Will Employers Check Your References?
Do employers always check references? Should you expect prospective employers to check you out with the organizations you've worked for in the past? In many cases, the answer is “yes.”
If you're about to begin a job search, expect to have your references checked. The references you provide to employers may be contacted about your employment history, qualifications, and the skills that qualify you for the job.
In addition, many organizations check with previous employers to get information on your work history and ability to perform on the job.
When Employers Check References
The days when employers ignored references or did not think they were important are long gone. According to a Society for Human Resource Management (SHRM) survey, more than eight out of ten human resource professionals said that they regularly conduct reference checks for professional (89 percent), executive (85 percent), administrative (84 percent), and technical (81 percent) positions.
Regular reference checks were less likely, but still probable, for skilled-labor, part-time, temporary, and seasonal positions.
Information routinely provided to reference checkers by surveyed employers included dates of employment, eligibility for rehire, salary history, and employability.
Who Employers Check With
On the average, employers check three references for each candidate.
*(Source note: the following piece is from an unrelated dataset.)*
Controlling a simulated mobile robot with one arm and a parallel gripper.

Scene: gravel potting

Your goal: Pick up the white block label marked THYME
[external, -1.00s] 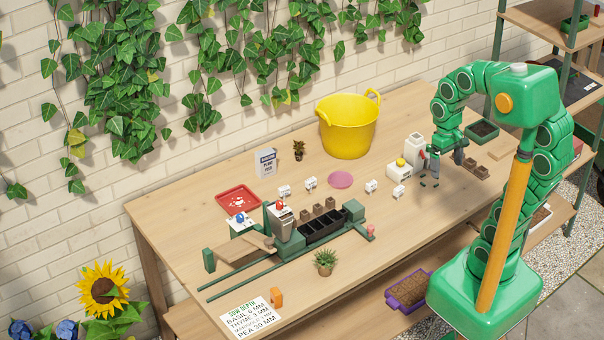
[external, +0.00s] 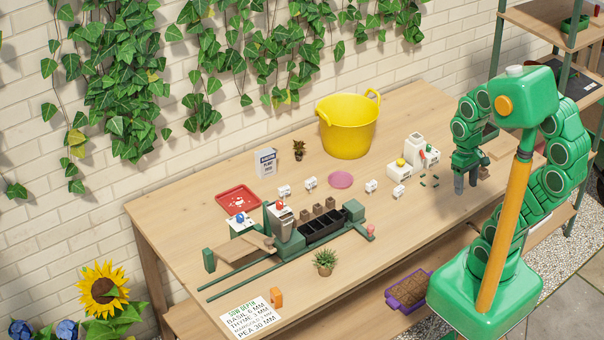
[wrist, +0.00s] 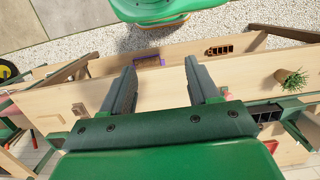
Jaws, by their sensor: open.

It's important to be prepared to provide these well before you need to present them to a prospective employer.
It's essential to select the right people and to talk to them in advance about using them as a reference.
You need responsive people that can confirm that you worked there, your job title, your reason for leaving, and other details. The people you list should be able to attest to your performance and your responsibilities, so keep your references as current as possible. The easiest way to provide them to employers is to put together a list of references you can share with hiring managers.
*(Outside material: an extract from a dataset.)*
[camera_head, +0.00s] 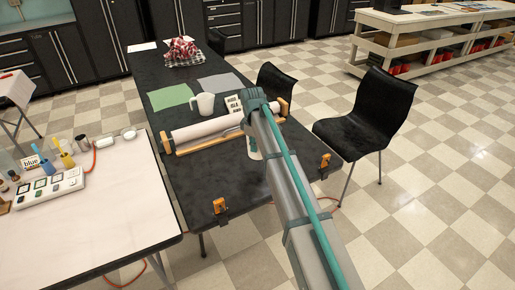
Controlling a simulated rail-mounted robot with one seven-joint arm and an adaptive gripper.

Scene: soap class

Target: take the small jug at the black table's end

In addition to a list of references, you may be asked for contact information for your current supervisor. However, prospective employers should get your permission before contacting your supervisor so as not to jeopardize your current position. You can ask that your supervisor not be contacted until you're further along in the hiring process.
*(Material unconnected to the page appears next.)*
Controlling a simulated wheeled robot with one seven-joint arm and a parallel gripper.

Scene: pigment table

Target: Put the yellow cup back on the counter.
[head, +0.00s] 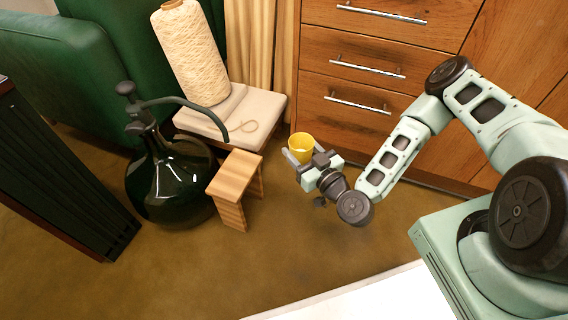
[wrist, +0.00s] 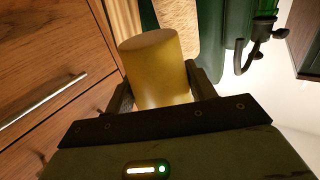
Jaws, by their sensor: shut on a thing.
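The yellow cup (head: 301,143) is in my gripper (head: 300,158), which is shut on it in front of the drawers in the head view. In the wrist view the yellow cup (wrist: 158,70) sits between the two dark fingers of my gripper (wrist: 160,92), one on each side. A white surface (head: 370,298) shows at the bottom of the head view; I cannot tell whether it is the counter.
A wooden drawer cabinet (head: 345,60) stands behind my gripper. A small wooden stool (head: 236,175), a dark green glass bottle (head: 168,180) with a hose, and a thread cone (head: 192,55) on a pale-topped stand (head: 262,108) are at left. Brown floor (head: 220,265) is clear in front.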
It's perfectly acceptable to use references other than your employer. Business acquaintances, customers, and vendors can all make good references. If you volunteer, consider using leaders or other members of the organization as references.
What Your References Will Be Asked
What do prospective employers want to know about you?
They’ll be seeking to learn about everything from how you would fit the position you're interviewing for to whether you were a dependable employee for your previous employer. Tell your references what type of job you are applying for and what you think the employer might want to know, and then ask them what responses they would give.
It is better to get an unpleasant surprise in advance. If the reference isn't going to be positive, you can always ask a different person for the reference. If you're concerned about an employer giving you a bad reference, it's even more important to know what your other references are going to say.
Stick to the Facts
If you're tempted to stretch the truth about your work history, don't, do it. The risks of being discovered are high. The SHRM Reference Checking survey mentioned above found that of the human resource professionals from organizations that use reference checks to verify the length of employment, 53 percent discovered falsified information, at least sometimes, during their checks.
And of the respondents who verify past salaries, 51 percent found that job candidates provided misinformation at least some of the time.
A CareerBuilder survey reports that 77 percent of survey respondents have caught a lie on a resume. You don't want to be one of the candidates whose resume wasn't accurate.
Concerned About What They Are Going to Say About You?
You may be concerned about your work history or about what former employers will say about your background. There are companies that will check your references and provide a report. If the information is incorrect, you can take steps to get it updated. Before you select a company, comparison shop to determine the best service and fee structure for your needs.